And then as the journey progress, the map would need to, once again, be refolded showing the new 100 or so miles of the journey.  Over and over this would repeat until the original folds of the map were indistinguishable from the newly created folds.    My terrific stupid human trick?  I am able (still to this day) to refold the map into it's originally intended shape.  Holy Cats!  Yeah, I know, that doesn't sound like much does it.  But I promise you, way back when, that was a skill baby!

It didn't matter how fragile an old many times used map was or how many tears now existed on the edges and within the folds or how many new foldy lines existed, somehow I was always able to recreate it to it's pristine original little package. Taadaa!  

You Scoff?  Hah!  Obviously you never did a cross country trip in the car with my Dad behind the wheel, trying to beat his old time while my mother was singing at the top of her voice and my sister was needing to pee but trying to hold it and the dogs were dashing back and forth from side to side of the car getting nose prints all over the windows and a cat or two was roaming loose and a there was a gold fish in a cool whip container on the floor.  I did it and I did it right every single time.

I was almost always the appointed navigator in the car. It was probably mostly due to my stellar map folding abilities but also because of my awesome map reading abilities. I adore reading maps.  Calculating the approximate distance from where we were to where we were going by using my finger and the "legend" at the bottom of the page. 

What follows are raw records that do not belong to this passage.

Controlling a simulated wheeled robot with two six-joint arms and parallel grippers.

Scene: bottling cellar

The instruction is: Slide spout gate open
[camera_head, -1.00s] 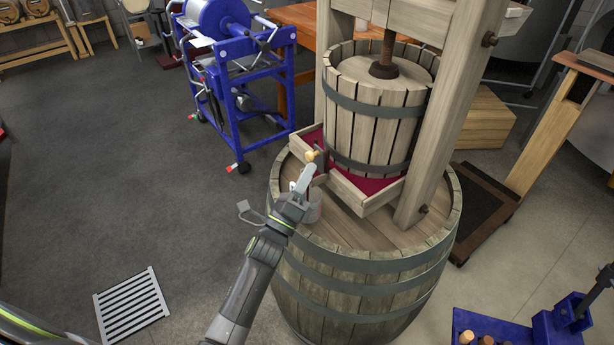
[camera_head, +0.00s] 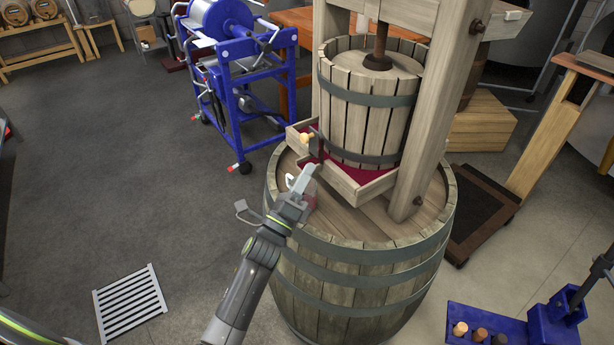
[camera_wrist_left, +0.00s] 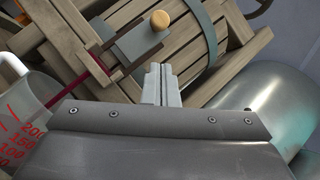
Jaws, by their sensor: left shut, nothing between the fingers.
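The spout gate, a grey plate with a round wooden knob (camera_head: 306,137), sits at the front corner of the press tray (camera_head: 340,183). The wrist view shows its plate (camera_wrist_left: 140,43) and knob (camera_wrist_left: 159,20). The plate stands raised, and a thin dark red stream runs from the spout below it. A clear measuring jug (camera_wrist_left: 22,125) with red marks stands under the spout, largely hidden by my arm in the head view. My left gripper (camera_head: 306,172) is shut and empty, just below the knob and apart from it. My right gripper is out of view.
The press stands on a large barrel (camera_head: 360,285). A blue machine frame (camera_head: 240,95) stands behind to the left. A blue corking stand (camera_head: 490,325) is at the bottom right. A floor grate (camera_head: 130,303) lies on the open floor at left.

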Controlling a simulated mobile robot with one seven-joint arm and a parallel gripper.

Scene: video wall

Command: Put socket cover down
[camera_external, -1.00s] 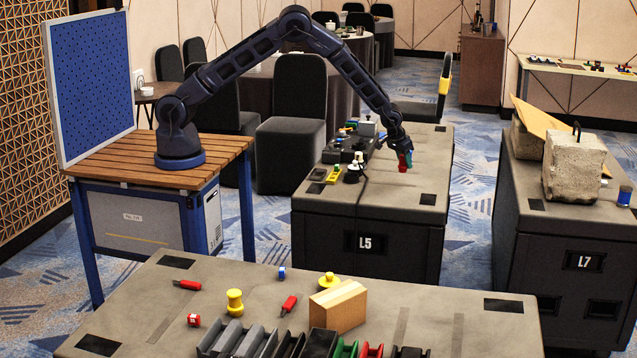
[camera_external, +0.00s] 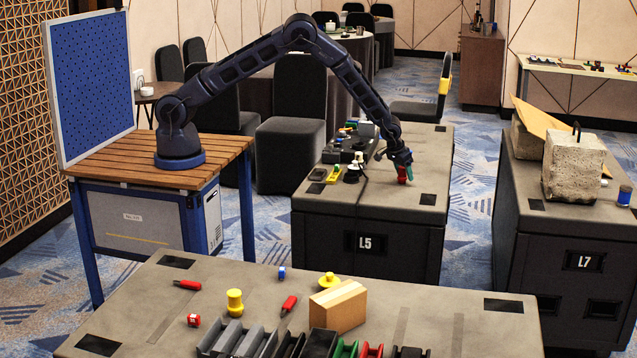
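My gripper (camera_external: 404,171) points down over the top of the dark cabinet marked L5 (camera_external: 392,205), right of its middle. A small red piece (camera_external: 402,175) and a teal-green piece (camera_external: 410,173) show side by side at its end, with their lower ends close to the cabinet top. They are too small to tell which is a finger and which is a socket cover. I cannot tell whether they touch the surface, or whether the gripper is open or shut.
A yellow-green item (camera_external: 333,175), a black and white round part (camera_external: 352,173) and several dark parts stand left of my gripper on the cabinet. Bare top lies around the gripper's end. A second cabinet, L7 (camera_external: 560,240), stands to the right with a concrete block (camera_external: 572,170).

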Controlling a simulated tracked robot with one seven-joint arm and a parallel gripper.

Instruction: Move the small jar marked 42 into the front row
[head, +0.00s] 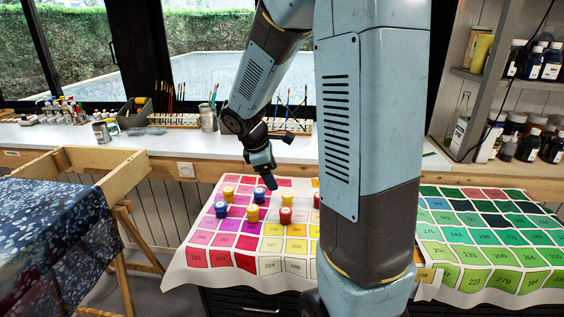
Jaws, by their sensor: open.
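Several small jars stand on a colour chart cloth (196,258). They include a yellow jar (228,193) and a blue jar (221,209) at left, another blue jar (259,195), a second yellow jar (252,214) and a red jar (285,215). Another red jar (317,201) is partly hidden behind my arm. The number on each jar is too small to read, so I cannot tell which is 42. My gripper (268,182) is open and points down over the back part of the group, close above the rear blue jar. I see nothing held in it.
My arm hides the middle of the cloth. A green chart cloth (480,245) lies at right. A wooden frame (125,172) with dark patterned fabric (55,220) stands at left. Brushes and paints line the rear counter (60,138). Bottles fill a shelf (490,78) at right.

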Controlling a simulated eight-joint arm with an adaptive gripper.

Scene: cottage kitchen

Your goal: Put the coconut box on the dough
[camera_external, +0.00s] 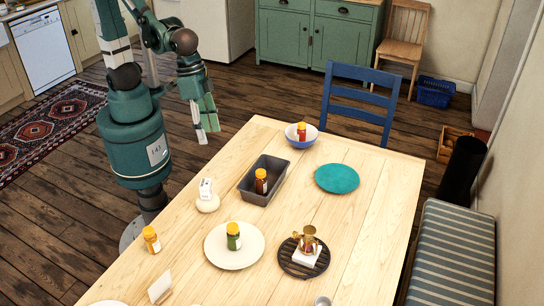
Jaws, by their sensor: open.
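A pale, rounded lump that looks like the dough (207,204) lies on the table's left side, beside the grey loaf tin. A small white box with dark marks (206,188) stands on top of it, upright. Another white, box-like thing (160,287) is tilted near the table's front left edge. The labels are too small to read, so I cannot tell which one is the coconut box. My gripper (208,134) is open and empty, pointing down, apart from both, off the table's far left edge.
A grey loaf tin (247,188) holds a brown jar. A cream plate (217,262) holds a green jar, a blue bowl (291,139) a red one. A teal plate (337,178) is empty. A black trivet (288,263) bears a brass object on something white.

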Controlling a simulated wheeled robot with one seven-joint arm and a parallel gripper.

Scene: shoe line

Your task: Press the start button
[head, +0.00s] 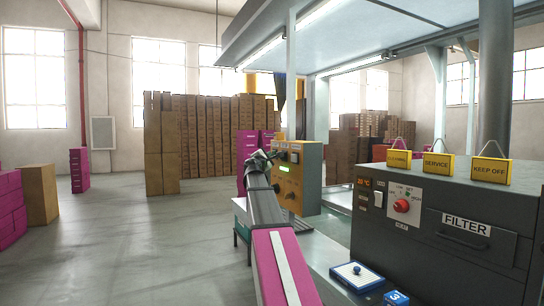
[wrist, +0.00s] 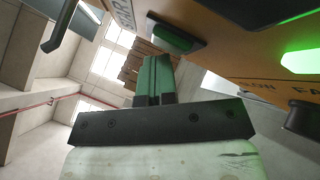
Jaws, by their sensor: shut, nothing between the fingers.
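The yellow control panel (head: 311,160) stands beyond the end of my arm in the head view. In the wrist view its tilted face (wrist: 235,55) fills the upper right. A dark green button (wrist: 172,38) in a black housing sits on that face, beside lettering that reads about "STAR". My gripper (wrist: 156,60) is shut and empty, its fingertips right by the green button in the picture. I cannot tell whether they touch it. In the head view my gripper (head: 262,155) is small and dark at the panel's left edge, and the button cannot be made out there.
A bright green light (wrist: 302,61) and a dark knob (wrist: 305,118) are on the panel. A dark grey machine (head: 450,225) with a red knob (head: 401,206) and yellow signs stands at right. A blue-edged box (head: 357,277) lies before it. The floor at left is open.

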There is so much unexpected information on a papermap.  The  GPS can probably tell you the name of any businesses in the surrounding area but the papermap tell you About those businesses or attractions, restaurants, etc.    There is always a list of all of the towns in whatever state your map represents and you can find it easily using the letters across the top and the numbers down the side of the map.  Waitsfeld Vermont is at E-8 , so I find the E and the top and the 8 on the side and where they meet, yup she is...Waitsfeld Vermont.  Coolio.  Works every time.  

On the GPS on my phone or the one in the car I see our immediate area, on my big old papermap I see the entire state and all of the rivers and mountains (labeled of course), the big cities and small towns, the highways and byways and dusty dirty roads. 

I know which roads are Toll Roads and where the nearest airports are and I even know the general population of every city in the state.  I can find rest areas and I know the elevations and which roads are closed in wintertime.  Right there are the Ferries to get you across bridgeles areas and state parks and alternate routes and Scenic Attractions Galore!   

If I wanted to camp (which is silly because I never want to camp) I can find all of the campground options.  If I wanted to contact the Department of Historic Sites, the phone number and website are listed right there on the map.  Hunting and Fishing licensing and regulations.....yup that's on the map too.  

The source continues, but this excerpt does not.